An example of this is E/Z’s account in Chapter 4 of the “three stages of moral development: preconventional, conventional, and postconventional,” which they claim follow a “fixed” sequence of “egocentric to ethnocentric to worldcentric to planetcentric.” Here, it seems, we have one oversimplification grafted onto a second oversimplification, resulting in a model that squares poorly with historical and cross-cultural evidence.
For instance, the kinds of traditional cultural beliefs and practices associated with what anthropologists call “totemism” and “animism” have often included stronger forms of identification between members of certain subsets (moieties, clans, kinship groups, etc.) of the given society and certain animals or deities (at least one-way identification by/from those humans) than they did between different subsets of the human society (not to mention other human societies). These were arguably not “ethnocentric” so much as they were variations on a “worldcentrism” in which “ego” was probably relatively weak (by modern standards), “ethnos” was complex in its classifications, and “cosmos” took the place of “planet” (since the notion of a planet was not available to them).

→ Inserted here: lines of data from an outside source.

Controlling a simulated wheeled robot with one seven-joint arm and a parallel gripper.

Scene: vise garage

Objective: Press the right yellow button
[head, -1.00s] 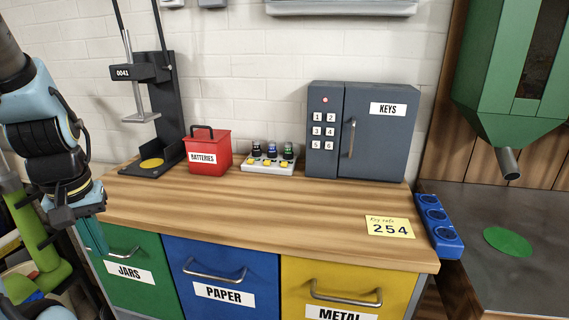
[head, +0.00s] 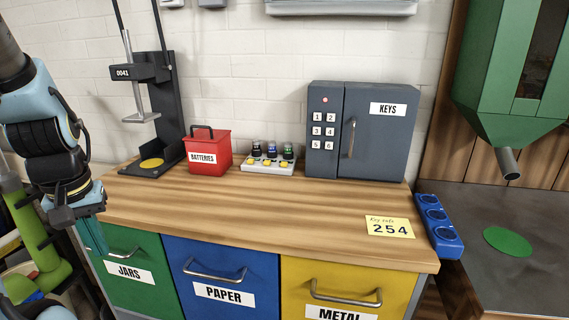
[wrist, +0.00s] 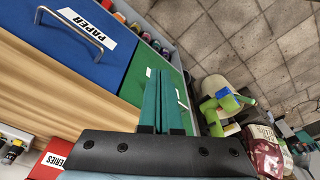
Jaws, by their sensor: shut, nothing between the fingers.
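A small white box (head: 267,170) stands at the back of the wooden worktop, with three dark battery holders and three yellow buttons along its front. The right yellow button (head: 282,164) is at the right end of that row, small in the head view. My gripper (head: 96,248) hangs at the left, in front of the green JARS drawer, well to the left of the box and lower than it. Its teal fingers lie together, empty, in the wrist view (wrist: 160,74). Part of the box shows at the wrist view's lower left edge (wrist: 12,148).
A red BATTERIES bin (head: 208,155) and a black press (head: 155,120) stand left of the box. A grey KEYS safe (head: 375,140) stands right of it. The worktop (head: 230,205) in front is clear except for a yellow 254 note (head: 390,228).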

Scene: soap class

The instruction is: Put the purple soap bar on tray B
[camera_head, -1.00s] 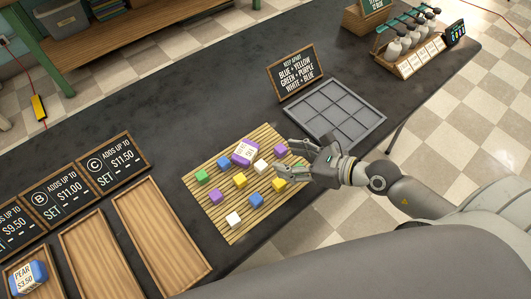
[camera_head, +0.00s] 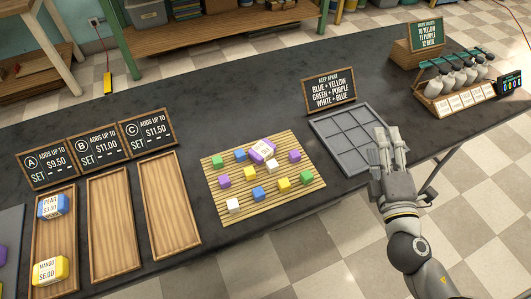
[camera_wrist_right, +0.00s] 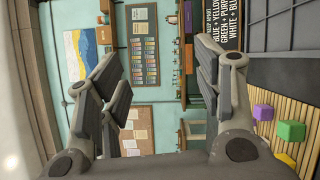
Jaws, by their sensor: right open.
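A purple soap bar with a white label (camera_head: 263,150) lies at the back of the slatted bamboo mat (camera_head: 225,214), among small coloured cubes. Another purple piece (camera_head: 2,255) is cut off at the left edge, and I cannot tell its full shape. Tray B (camera_head: 111,235) is a long wooden tray, empty, behind which stands the sign marked B, $11.00 (camera_head: 97,150). My right gripper (camera_head: 389,137) is open and empty at the right front edge of the grey grid tray, apart from the soap. Its spread fingers also show in the right wrist view (camera_wrist_right: 160,90). My left gripper is out of view.
Tray A (camera_head: 53,228) holds a blue pear bar (camera_head: 52,206) and a yellow mango bar (camera_head: 50,271). Tray C (camera_head: 170,205) is empty. The grey grid tray (camera_head: 347,140) is empty, with a "keep apart" sign (camera_head: 329,90) behind it. A bottle rack (camera_head: 455,90) stands at right.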

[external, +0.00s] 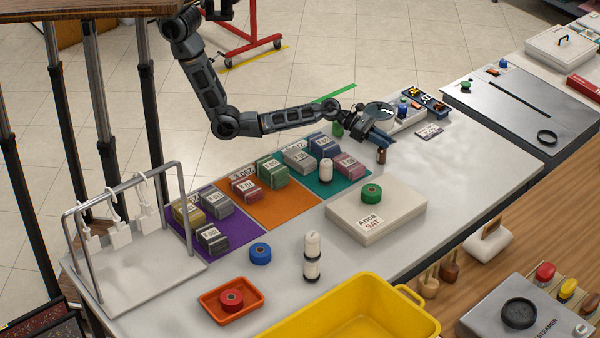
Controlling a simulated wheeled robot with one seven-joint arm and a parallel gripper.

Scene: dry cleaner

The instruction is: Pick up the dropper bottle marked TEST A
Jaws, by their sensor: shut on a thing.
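My gripper (380,146) is over the far right part of the white counter, pointing down. It is shut on a small dark brown bottle (381,156), which shows just below the fingers. The bottle looks about upright. Its label is too small to read, so I cannot tell whether it says TEST A. I cannot tell whether its base touches the counter.
A pale box (376,213) with a green roll (372,194) stands in front of my gripper. Folded bundles sit on purple, orange and teal mats to the left. A label card (429,131) lies to the right. A yellow tub (350,318) is at the front.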

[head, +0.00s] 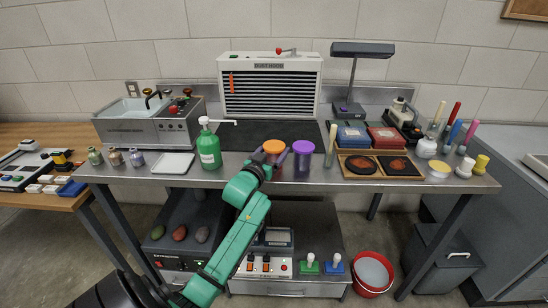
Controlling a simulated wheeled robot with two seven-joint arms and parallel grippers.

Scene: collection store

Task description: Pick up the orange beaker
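The orange beaker (274,146) stands near the front middle of the metal workbench (225,178), with its orange top showing. My left gripper (271,156) reaches it from the front, with dark fingers at its left and right sides. The lower part of the beaker is hidden behind the gripper and wrist. I cannot tell whether the fingers touch it or have a gap. My right gripper is not in view.
A purple-topped beaker (303,151) stands close on the right of the gripper. A green pump bottle (208,148) stands to the left, with a white tray (173,163) beyond it. A dust hood (270,88) stands at the back. A thin upright pale stick (331,145) is farther right.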

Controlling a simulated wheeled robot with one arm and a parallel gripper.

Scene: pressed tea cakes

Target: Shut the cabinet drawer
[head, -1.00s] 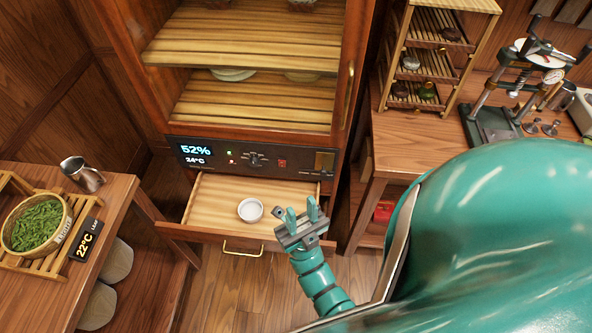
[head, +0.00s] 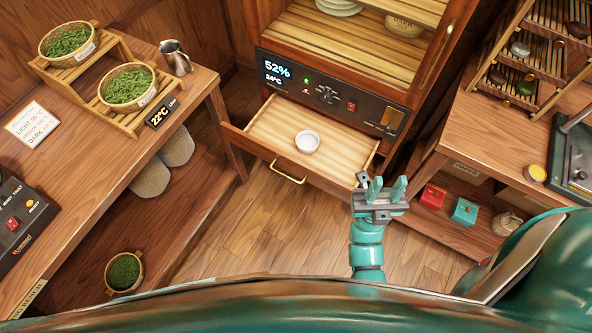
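The cabinet drawer (head: 262,125) is pulled out below the control panel of the wooden cabinet (head: 420,90). Its front carries a brass handle (head: 287,172). A small white bowl (head: 306,143) sits inside the drawer. My gripper (head: 384,188) is at the right end of the drawer front, to the right of the handle, with its teal fingers apart and nothing between them. I cannot tell whether it touches the drawer front.
A wooden table (head: 190,100) with baskets of green leaves (head: 128,88) stands at the left. A counter (head: 520,150) with red (head: 432,196) and teal (head: 465,211) boxes on its lower shelf is at the right. Wooden floor (head: 270,225) lies clear in front of the drawer.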

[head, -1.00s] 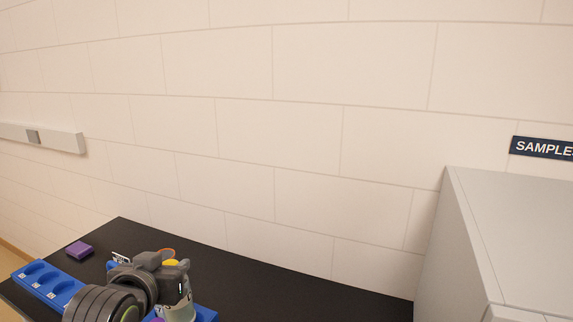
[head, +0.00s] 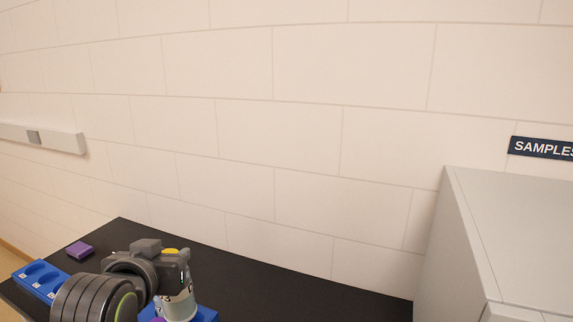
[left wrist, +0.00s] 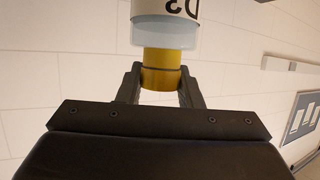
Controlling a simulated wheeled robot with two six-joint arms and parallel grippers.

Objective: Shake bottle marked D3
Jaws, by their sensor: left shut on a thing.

E/Z suggest that “planetcentrism” is a moral advance over the others, but the fact that earlier societies did not have our conception of a blue-green planet floating in the heavens does not mean that they did not have some conception of the cosmos morally unifying all things, from the underworld to the earth to the heavenly firmament (for instance). Our emergent planetcentrism is, to my mind, not a moral advance so much as it’s an altered image of the cosmos resulting from a purely technical advance.
Egocentrism, on the other hand, is arguably more prevalent in modern, liberal, humanist, individualist cultures than it ever was in traditional and tribal societies. E/Z’s model suggests that any shift from ethnocentrism (identification with collectively defined values) to egocentrism would be a regressive slide backward (and only that).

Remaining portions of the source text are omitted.